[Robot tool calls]
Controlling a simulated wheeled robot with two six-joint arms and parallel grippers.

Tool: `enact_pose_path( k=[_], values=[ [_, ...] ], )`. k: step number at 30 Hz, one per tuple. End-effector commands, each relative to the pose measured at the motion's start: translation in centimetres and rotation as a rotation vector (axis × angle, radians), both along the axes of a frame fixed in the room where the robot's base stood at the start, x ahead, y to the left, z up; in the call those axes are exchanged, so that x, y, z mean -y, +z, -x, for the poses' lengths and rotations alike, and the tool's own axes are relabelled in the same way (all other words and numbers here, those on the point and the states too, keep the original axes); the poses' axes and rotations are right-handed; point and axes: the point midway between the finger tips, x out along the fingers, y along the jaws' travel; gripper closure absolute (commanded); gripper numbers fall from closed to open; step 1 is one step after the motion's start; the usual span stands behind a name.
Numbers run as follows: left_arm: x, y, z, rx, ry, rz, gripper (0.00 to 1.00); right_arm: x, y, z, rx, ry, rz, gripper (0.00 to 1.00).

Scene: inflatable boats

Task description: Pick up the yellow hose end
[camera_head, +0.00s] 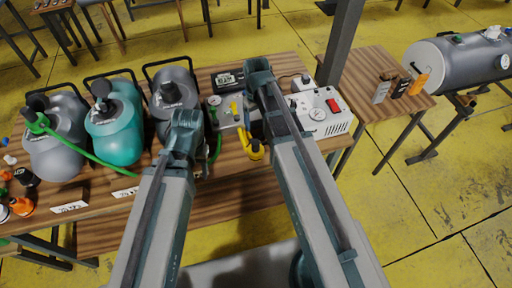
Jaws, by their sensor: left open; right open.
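A yellow fitting (255,151), which looks like the yellow hose end, lies near the front edge of the wooden table (233,190), just left of my right arm. A smaller yellow part (234,108) stands on the grey block (227,116) behind it. My left gripper (187,116) is open in front of the grey tank (172,88), left of the yellow fitting. My right gripper (258,64) is open and beyond the fitting, towards the back of the table. My right arm hides part of the area beside the fitting. Both grippers look empty.
A white pump box (325,118) with a gauge and red switch stands right of my right arm. A teal tank (115,132) and a grey tank (57,142) stand left, with a green hose (85,153). A dark post (341,40) rises behind.

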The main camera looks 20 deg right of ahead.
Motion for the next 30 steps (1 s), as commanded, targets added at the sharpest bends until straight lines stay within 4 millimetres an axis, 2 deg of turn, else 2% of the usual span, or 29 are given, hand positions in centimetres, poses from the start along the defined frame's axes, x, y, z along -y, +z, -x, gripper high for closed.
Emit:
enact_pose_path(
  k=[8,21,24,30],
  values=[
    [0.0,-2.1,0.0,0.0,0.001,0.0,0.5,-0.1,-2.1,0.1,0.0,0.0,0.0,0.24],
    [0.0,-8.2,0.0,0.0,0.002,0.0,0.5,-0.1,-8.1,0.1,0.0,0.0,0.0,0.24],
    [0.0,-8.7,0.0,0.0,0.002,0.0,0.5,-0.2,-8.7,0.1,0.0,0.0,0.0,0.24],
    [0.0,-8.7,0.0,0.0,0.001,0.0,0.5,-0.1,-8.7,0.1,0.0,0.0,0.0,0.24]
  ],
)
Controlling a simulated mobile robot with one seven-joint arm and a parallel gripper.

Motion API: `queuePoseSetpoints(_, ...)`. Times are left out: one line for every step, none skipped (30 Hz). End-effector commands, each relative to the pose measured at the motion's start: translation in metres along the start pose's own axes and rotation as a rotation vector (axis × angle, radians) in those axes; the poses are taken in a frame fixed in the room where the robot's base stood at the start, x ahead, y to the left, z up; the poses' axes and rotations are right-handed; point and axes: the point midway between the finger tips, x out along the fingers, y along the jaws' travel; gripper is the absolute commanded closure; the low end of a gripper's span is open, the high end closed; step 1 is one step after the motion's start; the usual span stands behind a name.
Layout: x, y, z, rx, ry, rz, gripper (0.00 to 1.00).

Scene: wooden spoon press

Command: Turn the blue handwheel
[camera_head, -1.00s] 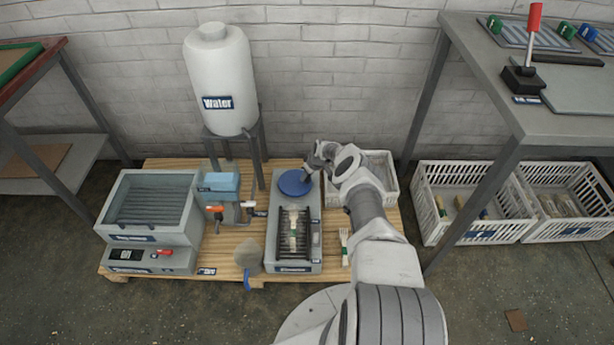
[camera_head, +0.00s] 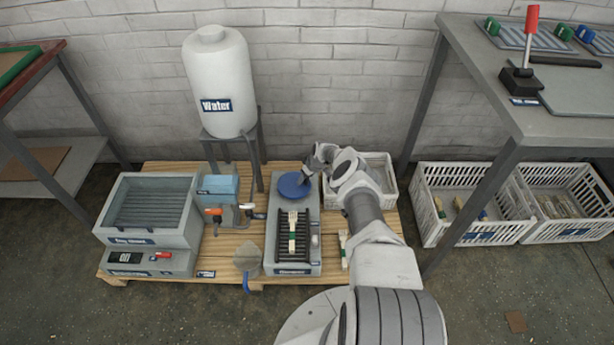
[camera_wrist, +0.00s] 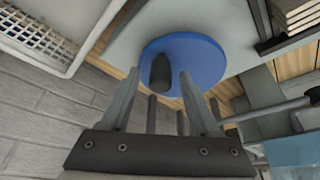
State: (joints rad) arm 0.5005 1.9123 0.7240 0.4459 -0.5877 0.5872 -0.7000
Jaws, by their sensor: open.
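The blue handwheel (camera_head: 291,187) is a flat disc on top of the far end of a grey machine (camera_head: 270,235). In the wrist view the blue handwheel (camera_wrist: 205,62) shows close ahead, with a dark knob (camera_wrist: 160,72) standing out from its face. My gripper (camera_head: 305,178) is at the wheel's right edge. In the wrist view my gripper (camera_wrist: 155,90) has its fingers apart, with the knob between or just beyond their tips. I cannot tell whether a finger touches it. A bundle of wooden utensils with a green band (camera_head: 292,235) lies on the machine's dark slatted bed.
A white water tank (camera_head: 220,85) stands on a frame behind. A grey box machine (camera_head: 150,215) and a blue-topped unit (camera_head: 218,188) are to the left. A white crate (camera_head: 378,165) is behind my arm. A metal table (camera_head: 565,110) stands at right, with crates below.

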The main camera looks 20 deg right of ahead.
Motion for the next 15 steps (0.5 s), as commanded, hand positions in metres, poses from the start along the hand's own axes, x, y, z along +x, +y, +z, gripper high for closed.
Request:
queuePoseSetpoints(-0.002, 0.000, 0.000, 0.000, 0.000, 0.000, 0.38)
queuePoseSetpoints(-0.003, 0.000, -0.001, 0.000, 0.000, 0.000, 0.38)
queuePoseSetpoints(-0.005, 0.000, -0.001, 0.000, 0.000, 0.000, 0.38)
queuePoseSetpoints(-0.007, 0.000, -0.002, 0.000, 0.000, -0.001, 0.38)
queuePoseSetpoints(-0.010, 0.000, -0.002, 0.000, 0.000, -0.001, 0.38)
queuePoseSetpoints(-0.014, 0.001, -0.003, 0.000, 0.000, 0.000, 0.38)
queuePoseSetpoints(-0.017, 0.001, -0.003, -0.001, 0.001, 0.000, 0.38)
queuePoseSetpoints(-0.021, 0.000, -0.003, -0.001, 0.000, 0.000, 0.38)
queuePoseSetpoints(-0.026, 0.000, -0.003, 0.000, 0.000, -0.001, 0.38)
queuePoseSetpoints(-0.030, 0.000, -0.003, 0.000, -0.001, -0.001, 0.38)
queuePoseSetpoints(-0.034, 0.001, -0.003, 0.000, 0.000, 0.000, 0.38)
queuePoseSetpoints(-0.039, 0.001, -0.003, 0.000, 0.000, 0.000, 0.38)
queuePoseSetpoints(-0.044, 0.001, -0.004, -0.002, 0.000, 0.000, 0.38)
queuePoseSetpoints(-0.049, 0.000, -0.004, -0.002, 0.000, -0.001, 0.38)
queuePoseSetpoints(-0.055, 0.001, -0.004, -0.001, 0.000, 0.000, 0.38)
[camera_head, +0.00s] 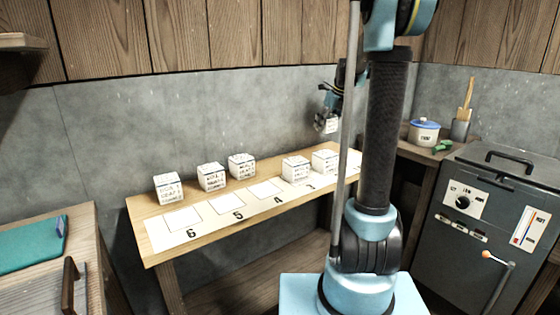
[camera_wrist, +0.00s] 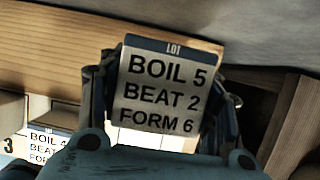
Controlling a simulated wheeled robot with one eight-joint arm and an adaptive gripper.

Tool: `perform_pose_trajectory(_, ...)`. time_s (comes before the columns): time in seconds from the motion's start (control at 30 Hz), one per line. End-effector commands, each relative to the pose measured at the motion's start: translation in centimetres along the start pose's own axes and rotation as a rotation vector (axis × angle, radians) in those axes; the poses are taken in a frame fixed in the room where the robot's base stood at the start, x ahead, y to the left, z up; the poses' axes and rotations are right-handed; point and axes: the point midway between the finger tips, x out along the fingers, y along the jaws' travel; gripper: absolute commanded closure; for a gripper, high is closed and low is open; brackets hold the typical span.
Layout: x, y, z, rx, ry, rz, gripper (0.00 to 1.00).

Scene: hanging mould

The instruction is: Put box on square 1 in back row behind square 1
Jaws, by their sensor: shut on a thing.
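My gripper (camera_head: 328,112) is raised above the far end of the bench, near the wall, and is shut on a small white box (camera_head: 325,124). In the wrist view the held box (camera_wrist: 163,92) reads BOIL 5, BEAT 2, FORM 6 and sits between the fingers (camera_wrist: 165,100). The numbered strip (camera_head: 157,233) on the wooden bench (camera_head: 137,212) shows squares 6, 5 and 4 bare. One box (camera_head: 296,170) stands on square 3 and another (camera_head: 325,161) beyond it, apparently on square 2. Square 1 is hidden behind my arm.
Three boxes stand in the back row behind square 6 (camera_head: 168,187), square 5 (camera_head: 211,177) and square 4 (camera_head: 242,166). A pot with a blue lid (camera_head: 424,133) is on the right counter. A grey machine (camera_head: 480,230) stands at right. The wall closes off the bench's back.

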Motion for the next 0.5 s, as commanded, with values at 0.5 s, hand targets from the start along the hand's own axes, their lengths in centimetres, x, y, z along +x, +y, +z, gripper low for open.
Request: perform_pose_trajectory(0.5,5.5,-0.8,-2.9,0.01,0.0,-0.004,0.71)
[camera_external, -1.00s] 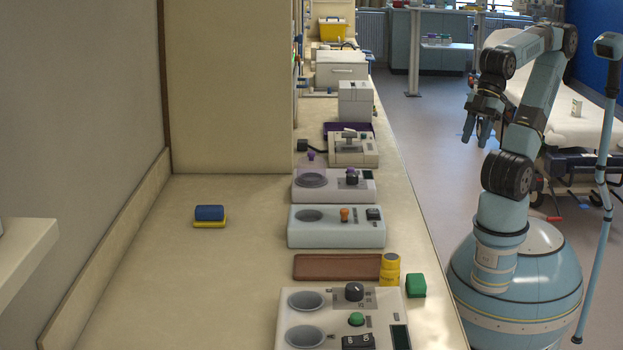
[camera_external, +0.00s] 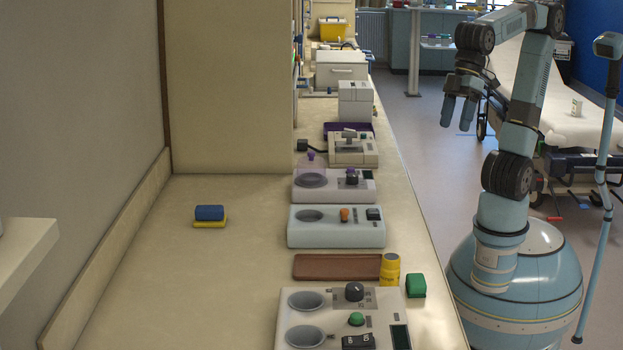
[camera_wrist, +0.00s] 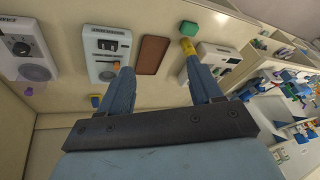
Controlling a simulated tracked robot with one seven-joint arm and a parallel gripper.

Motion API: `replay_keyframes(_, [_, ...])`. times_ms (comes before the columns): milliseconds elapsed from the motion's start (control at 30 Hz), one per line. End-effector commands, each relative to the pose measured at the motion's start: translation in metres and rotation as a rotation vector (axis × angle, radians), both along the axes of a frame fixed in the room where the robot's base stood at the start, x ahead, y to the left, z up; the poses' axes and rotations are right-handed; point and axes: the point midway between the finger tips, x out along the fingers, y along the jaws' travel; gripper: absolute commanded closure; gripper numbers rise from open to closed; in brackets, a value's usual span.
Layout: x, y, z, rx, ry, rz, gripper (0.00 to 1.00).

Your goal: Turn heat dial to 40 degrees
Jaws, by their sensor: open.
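Two devices on the counter carry black dials, and I cannot tell which is the heat dial. One black dial (camera_external: 354,291) is on the nearest pale device (camera_external: 295,327), beside a green button (camera_external: 356,319). The other dial (camera_external: 351,177) is on a pale device (camera_external: 330,193) farther back; it shows in the wrist view (camera_wrist: 20,47) with marks around it, too small to read. My gripper (camera_external: 457,118) is open and empty, raised to the right of the counter and apart from both dials. Its fingers (camera_wrist: 160,68) show in the wrist view.
Between them stand a grey device (camera_external: 330,236) with an orange knob (camera_external: 345,215), a brown tray (camera_external: 330,267), a yellow bottle (camera_external: 390,270) and a green block (camera_external: 416,285). A blue and yellow item (camera_external: 209,216) lies left. The counter's left part is mostly clear.

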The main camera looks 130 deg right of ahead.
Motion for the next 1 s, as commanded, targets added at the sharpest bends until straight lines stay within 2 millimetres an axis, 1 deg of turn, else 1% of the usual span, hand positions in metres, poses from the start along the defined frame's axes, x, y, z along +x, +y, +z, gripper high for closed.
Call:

■ **What the task requires**: State how many lines include the string "Scene". Give no other information.

■ **Final answer**: 3